Thursday, February 12, 2009

Satellite collision worries scientists

With over 6,000 satellites having been launched since1957 and with half that number no longer working and flying blind, it was only a matter of time that a collision occurred. Yesterday a redundant Russian military satellite struck a telecoms satellite belonging to US company Iridium. The incident took place some 780 km [485 miles] above Siberia destroying both orbiting satellites into thousands of pieces of debris.

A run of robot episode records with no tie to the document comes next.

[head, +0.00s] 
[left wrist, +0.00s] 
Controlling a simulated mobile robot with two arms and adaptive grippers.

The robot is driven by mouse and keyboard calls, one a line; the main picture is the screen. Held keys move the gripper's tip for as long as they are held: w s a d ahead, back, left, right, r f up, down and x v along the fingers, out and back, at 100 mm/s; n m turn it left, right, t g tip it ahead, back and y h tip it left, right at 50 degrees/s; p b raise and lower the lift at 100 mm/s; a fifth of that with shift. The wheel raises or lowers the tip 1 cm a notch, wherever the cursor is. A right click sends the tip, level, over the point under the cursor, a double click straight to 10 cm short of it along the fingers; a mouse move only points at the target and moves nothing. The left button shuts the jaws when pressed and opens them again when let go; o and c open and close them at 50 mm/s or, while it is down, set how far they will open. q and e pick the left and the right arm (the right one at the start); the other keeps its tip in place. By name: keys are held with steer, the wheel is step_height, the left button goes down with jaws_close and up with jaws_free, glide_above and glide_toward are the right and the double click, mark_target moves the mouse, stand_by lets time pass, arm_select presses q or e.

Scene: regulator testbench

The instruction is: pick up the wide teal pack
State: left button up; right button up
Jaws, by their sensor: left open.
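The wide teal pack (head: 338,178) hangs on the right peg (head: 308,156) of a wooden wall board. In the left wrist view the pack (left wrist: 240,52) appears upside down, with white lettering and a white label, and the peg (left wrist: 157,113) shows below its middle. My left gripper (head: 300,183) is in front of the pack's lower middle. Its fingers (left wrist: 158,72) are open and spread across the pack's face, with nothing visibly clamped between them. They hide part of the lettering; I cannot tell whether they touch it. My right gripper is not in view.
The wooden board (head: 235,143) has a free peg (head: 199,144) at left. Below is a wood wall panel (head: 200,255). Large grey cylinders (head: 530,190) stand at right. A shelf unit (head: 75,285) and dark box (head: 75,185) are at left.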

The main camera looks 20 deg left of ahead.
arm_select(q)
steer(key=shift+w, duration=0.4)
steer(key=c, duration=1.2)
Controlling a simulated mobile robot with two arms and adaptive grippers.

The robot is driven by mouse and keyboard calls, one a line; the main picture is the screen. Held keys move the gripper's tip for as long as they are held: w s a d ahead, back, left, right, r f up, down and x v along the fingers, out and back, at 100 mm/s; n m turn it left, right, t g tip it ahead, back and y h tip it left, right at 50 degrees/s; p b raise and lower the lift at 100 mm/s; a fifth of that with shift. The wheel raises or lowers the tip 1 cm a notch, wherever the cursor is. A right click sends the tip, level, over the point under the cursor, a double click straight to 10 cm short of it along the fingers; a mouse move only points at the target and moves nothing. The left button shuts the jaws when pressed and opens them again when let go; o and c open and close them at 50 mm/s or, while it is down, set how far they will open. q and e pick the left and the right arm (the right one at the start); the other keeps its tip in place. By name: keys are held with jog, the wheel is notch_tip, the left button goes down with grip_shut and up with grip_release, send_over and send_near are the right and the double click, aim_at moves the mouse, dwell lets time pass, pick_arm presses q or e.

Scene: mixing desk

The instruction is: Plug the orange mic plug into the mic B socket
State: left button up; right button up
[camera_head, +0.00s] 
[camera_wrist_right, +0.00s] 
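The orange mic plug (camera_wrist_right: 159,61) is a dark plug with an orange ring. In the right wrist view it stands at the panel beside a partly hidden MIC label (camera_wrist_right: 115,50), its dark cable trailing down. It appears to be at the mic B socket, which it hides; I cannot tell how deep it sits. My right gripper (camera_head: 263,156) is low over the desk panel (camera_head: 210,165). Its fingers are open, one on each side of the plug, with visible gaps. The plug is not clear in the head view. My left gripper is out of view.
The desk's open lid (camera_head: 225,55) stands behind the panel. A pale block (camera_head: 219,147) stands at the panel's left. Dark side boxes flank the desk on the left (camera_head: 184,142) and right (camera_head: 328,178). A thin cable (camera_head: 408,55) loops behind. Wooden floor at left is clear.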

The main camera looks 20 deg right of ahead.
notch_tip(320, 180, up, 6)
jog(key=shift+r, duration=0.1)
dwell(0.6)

The cost to Iridium is of course substantial, but there is further risk to other satellites in the wake of the collision. There are already millions of pieces of so-called space junk floating around the Earth, and each piece poses a risk for the expensive satellites in orbit. The current estimate is that there are over a million bits of debris orbiting the Earth. About 70,000 objects about the size of a postage stamp have been detected between 850 - 1,000 km above the Earth. In all this only around 12,000 manmade objects are tracked, but it is a virtually impossible task to predict when a collision might occur. Even when such a prediction is made it is often difficult to act in time. Although the debris is small the damage inflicted can be devastating. Below altitudes of 2,000 km, the average relative impact speed is 36,000 km/h [21,600 mph]. This incident only highlights the vulnerability of Earth’s high-tech space network of satellites. Major Regina Winchester, of the U.S. Strategic Command, said, "Space is getting pretty crowded. The fact that this hasn't happened before -- maybe we were getting a little bit lucky". That luck may well be running out [BBC / Sky News / CNN].